If you want to stop people from smoking cigarettes, taxing it into oblivion will over time reduce the number of people who smoke (even adjusting for chemical dependence). What is a cyber analog? If someone really wants, they can download digital files from the Internet, and it’s hard to track down and stop everyone who does that. But, as Steve Jobs said, you’re working for less than minimum wage. It’s just such a hassle to download all those songs yourself, especially at a rate that won’t be noticed, when a Spotify subscription will give you access to the same songs. Or take CryptoLocker or other phishing. If you make your system harder to penetrate, hackers will develop better malware. But if you keep on doing it, hackers have to work harder and harder for the same payoff, making it less worth it for them to run scams. Eventually, they’ll stop because it just won’t be worth it. I think in a lot of economically motivated cybercrime, market manipulation may be the way to go in reducing it.

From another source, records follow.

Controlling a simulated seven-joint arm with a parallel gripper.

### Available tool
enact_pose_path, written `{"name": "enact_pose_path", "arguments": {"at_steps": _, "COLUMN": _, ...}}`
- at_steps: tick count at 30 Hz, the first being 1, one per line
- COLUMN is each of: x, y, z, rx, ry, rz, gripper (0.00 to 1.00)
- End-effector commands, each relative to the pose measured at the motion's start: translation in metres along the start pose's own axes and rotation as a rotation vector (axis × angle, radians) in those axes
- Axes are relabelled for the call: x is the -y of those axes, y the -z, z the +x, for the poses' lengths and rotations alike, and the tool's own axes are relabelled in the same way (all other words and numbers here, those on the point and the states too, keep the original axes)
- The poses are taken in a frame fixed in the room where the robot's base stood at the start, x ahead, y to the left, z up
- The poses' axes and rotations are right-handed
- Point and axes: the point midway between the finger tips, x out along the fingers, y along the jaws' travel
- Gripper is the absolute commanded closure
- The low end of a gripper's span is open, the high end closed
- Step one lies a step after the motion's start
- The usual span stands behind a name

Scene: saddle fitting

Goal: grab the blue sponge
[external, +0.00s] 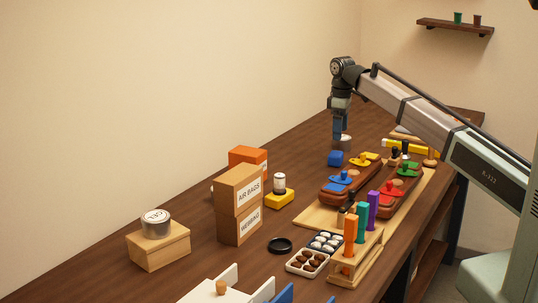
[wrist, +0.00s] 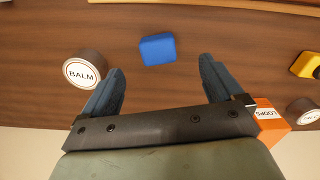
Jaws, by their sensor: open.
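The blue sponge (external: 335,158) is a small blue block lying on the dark wooden table, just left of the saddle pieces in the external view. In the wrist view the sponge (wrist: 157,49) lies ahead of my fingertips, between their lines and nearer the left finger. My gripper (wrist: 160,80) is open and empty, its two dark blue fingers spread apart. In the external view my gripper (external: 339,135) points down above the table, close to the sponge. The fingers do not appear to touch it.
A round BALM tin (wrist: 85,69) stands close to my left finger in the wrist view. An orange LOOPS box (wrist: 268,117) is by the right finger. A yellow block (wrist: 306,66) lies at the right. The saddle board (external: 315,216) borders the sponge area.

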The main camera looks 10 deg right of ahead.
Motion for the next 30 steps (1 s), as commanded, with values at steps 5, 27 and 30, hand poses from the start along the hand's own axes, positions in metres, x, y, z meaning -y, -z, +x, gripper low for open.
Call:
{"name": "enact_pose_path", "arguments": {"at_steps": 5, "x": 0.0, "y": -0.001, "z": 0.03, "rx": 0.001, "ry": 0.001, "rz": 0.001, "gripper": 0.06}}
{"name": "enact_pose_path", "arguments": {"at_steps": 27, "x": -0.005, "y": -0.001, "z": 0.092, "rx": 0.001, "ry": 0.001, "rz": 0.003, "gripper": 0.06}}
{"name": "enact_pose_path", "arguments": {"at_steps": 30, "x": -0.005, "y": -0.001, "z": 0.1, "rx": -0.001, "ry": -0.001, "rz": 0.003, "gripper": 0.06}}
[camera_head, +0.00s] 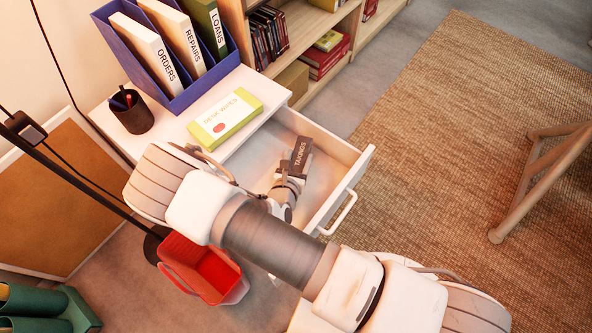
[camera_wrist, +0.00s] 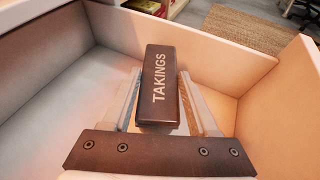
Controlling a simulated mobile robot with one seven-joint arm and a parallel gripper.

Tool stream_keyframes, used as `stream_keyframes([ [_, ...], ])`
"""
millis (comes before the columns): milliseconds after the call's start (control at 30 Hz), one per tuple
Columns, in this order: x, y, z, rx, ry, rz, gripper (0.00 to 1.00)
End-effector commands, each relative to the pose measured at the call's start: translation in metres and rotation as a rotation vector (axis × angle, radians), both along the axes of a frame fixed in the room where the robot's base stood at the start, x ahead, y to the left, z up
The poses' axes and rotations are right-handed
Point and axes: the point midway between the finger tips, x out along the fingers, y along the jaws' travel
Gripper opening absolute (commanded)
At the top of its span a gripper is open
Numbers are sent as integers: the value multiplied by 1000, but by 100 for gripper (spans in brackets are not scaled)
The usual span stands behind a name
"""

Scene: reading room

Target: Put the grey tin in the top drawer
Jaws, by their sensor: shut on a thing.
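The grey tin (camera_wrist: 160,82) is a dark grey-brown box marked "TAKINGS". In the wrist view it lies between the two fingers of my gripper (camera_wrist: 161,105), which is shut on it. The open top drawer (camera_head: 335,195) is white, with a handle on its front. In the head view the tin (camera_head: 300,153) is over the drawer's inside, near its back right. In the wrist view the drawer walls (camera_wrist: 225,47) rise around it. I cannot tell if the tin touches the drawer floor. My arm covers the drawer's near left part.
The white cabinet top holds a desk wipes pack (camera_head: 225,119), a pen cup (camera_head: 131,111) and a blue file rack (camera_head: 188,88) with binders. A red bin (camera_head: 205,268) stands on the floor below my arm. A bookshelf (camera_head: 300,38) is behind. The drawer floor around the tin looks empty.

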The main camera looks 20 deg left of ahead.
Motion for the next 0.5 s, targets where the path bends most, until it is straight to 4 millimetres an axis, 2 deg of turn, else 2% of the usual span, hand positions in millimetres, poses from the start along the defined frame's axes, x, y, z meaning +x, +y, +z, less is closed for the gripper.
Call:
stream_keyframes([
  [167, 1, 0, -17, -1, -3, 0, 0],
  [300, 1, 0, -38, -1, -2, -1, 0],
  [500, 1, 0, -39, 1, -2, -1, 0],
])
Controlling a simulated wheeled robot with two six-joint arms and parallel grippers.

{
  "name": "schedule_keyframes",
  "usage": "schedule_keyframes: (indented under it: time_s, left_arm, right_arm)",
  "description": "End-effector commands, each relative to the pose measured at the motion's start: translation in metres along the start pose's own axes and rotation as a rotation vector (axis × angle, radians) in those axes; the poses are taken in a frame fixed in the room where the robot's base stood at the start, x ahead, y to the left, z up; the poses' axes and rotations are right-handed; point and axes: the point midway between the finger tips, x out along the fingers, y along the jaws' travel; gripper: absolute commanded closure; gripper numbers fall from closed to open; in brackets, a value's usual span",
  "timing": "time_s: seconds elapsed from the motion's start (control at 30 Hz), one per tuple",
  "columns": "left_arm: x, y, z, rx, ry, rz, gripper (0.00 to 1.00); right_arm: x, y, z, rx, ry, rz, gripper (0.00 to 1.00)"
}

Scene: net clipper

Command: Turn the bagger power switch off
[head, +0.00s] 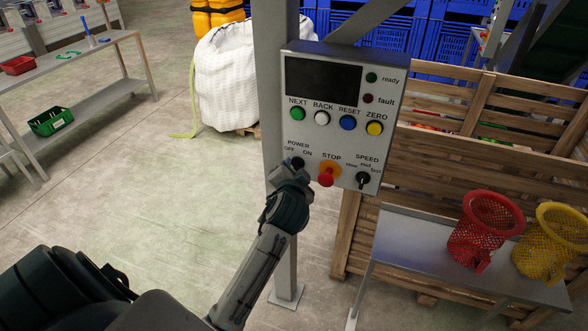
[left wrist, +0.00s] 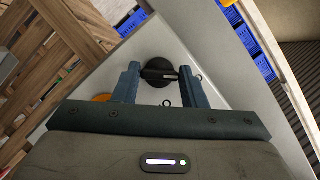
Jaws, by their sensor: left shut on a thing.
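The power switch is a black round knob (left wrist: 159,72) on the white control panel (head: 315,140), under the word POWER with OFF at left and ON at right. In the left wrist view it sits between the two fingers, with a pale mark toward the right of its bar. My left gripper (head: 296,168) is shut on this knob. In the head view the gripper hides most of the knob, and I cannot tell which label the mark faces. My right gripper is not in view.
A red STOP button (head: 326,179) on a yellow collar sits just right of the switch, then the SPEED knob (head: 363,178). Several coloured buttons are above. A grey post (head: 274,80) stands behind the panel. A metal table (head: 420,240) with red and yellow baskets is at right.

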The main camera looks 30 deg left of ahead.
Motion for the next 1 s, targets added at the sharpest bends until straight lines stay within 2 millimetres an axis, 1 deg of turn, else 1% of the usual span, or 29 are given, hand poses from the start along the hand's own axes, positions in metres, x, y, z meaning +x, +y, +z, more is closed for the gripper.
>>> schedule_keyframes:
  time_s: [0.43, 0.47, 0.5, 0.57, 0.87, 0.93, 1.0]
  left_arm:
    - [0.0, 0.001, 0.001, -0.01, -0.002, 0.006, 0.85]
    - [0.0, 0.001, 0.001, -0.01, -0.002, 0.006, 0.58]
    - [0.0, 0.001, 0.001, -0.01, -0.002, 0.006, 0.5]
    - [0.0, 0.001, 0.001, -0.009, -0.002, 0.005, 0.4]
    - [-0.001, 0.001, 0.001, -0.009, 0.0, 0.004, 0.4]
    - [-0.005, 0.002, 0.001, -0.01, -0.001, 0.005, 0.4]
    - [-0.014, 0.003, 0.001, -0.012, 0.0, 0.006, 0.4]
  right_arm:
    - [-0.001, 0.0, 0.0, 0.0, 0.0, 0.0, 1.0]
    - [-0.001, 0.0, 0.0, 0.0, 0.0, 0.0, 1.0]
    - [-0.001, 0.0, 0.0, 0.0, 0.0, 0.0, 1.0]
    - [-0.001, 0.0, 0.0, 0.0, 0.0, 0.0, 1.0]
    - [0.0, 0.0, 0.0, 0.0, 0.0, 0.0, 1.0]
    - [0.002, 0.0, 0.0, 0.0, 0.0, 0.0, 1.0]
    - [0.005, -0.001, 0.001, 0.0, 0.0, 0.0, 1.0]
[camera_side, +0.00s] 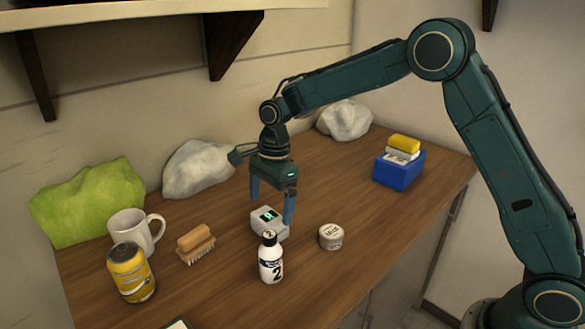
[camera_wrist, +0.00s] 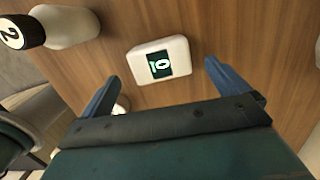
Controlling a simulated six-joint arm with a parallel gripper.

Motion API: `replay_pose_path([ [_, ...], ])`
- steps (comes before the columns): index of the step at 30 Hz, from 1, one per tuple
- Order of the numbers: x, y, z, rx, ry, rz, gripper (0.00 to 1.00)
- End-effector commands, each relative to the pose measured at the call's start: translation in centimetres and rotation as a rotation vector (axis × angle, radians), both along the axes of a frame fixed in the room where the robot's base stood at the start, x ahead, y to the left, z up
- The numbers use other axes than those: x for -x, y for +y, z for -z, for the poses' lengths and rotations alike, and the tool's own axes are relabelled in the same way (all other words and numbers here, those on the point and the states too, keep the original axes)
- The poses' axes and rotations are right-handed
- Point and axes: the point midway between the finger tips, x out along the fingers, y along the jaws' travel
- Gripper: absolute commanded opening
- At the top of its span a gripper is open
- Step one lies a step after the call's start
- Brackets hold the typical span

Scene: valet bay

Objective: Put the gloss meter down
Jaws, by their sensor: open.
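The gloss meter (camera_side: 269,222) is a small pale box with a dark display. It sits on the wooden counter behind the white bottle marked 2. In the wrist view the gloss meter (camera_wrist: 159,60) lies flat with its green-lit display facing up, beyond my fingertips. My gripper (camera_side: 272,208) is above the meter in the side view, its blue fingers spread apart. In the wrist view my gripper (camera_wrist: 160,82) is open, with nothing held between the fingers. Part of the meter's far side is hidden in the side view.
The white bottle (camera_side: 271,262) stands close in front of the meter, and a round tin (camera_side: 331,237) to its right. A brush (camera_side: 195,243), mug (camera_side: 133,230) and yellow can (camera_side: 130,273) stand left. A blue bin (camera_side: 399,171) is at right. Cloths line the wall.

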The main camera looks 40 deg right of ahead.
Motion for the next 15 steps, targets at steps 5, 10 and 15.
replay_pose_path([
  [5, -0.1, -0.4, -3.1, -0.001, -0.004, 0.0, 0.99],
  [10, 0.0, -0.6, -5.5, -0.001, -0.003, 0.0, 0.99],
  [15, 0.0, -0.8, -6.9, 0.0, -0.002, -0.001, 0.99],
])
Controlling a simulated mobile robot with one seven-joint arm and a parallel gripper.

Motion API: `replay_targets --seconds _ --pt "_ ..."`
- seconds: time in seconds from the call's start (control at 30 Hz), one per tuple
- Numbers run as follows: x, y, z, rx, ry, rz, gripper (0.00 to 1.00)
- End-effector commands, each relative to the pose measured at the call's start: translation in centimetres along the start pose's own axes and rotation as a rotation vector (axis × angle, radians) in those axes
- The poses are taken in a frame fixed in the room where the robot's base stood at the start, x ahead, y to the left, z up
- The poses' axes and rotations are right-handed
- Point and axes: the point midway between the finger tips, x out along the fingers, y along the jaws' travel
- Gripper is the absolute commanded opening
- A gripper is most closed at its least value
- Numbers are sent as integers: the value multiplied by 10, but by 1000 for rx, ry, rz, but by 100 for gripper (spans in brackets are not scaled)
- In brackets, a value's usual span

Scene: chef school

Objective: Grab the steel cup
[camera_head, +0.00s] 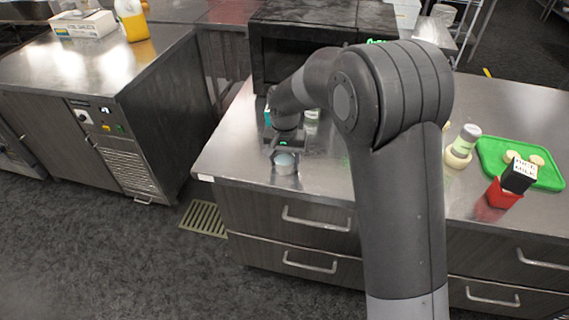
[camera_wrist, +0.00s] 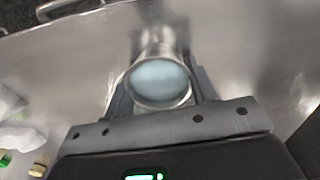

Market regulation has its limits. Ideological agents don’t respond to economic incentives in the ways you would expect them to. This can take two main forms: states and individuals. States have more resources and so are harder to prevent, but assuming you can trace the attack (which may not be as hard as people think) they respond better to rule and sanction because they can’t just disappear into the shadows. The sole remaining group is ideologically motivated individuals. But this has been a problem with terrorism forever. The strategy so far seems to be prevention and resilience. Try and make your systems secure enough to keep out most two-bit hackers and resilient enough (through backups and such) to survive most attacks. The really scary thing is when states fund cyberterrorist groups. That’s an unsolved problem with traditional security, but is perhaps exacerbated by the digital world. Maybe we should figure it out.

 

Internet Governance (Or Lack Thereof)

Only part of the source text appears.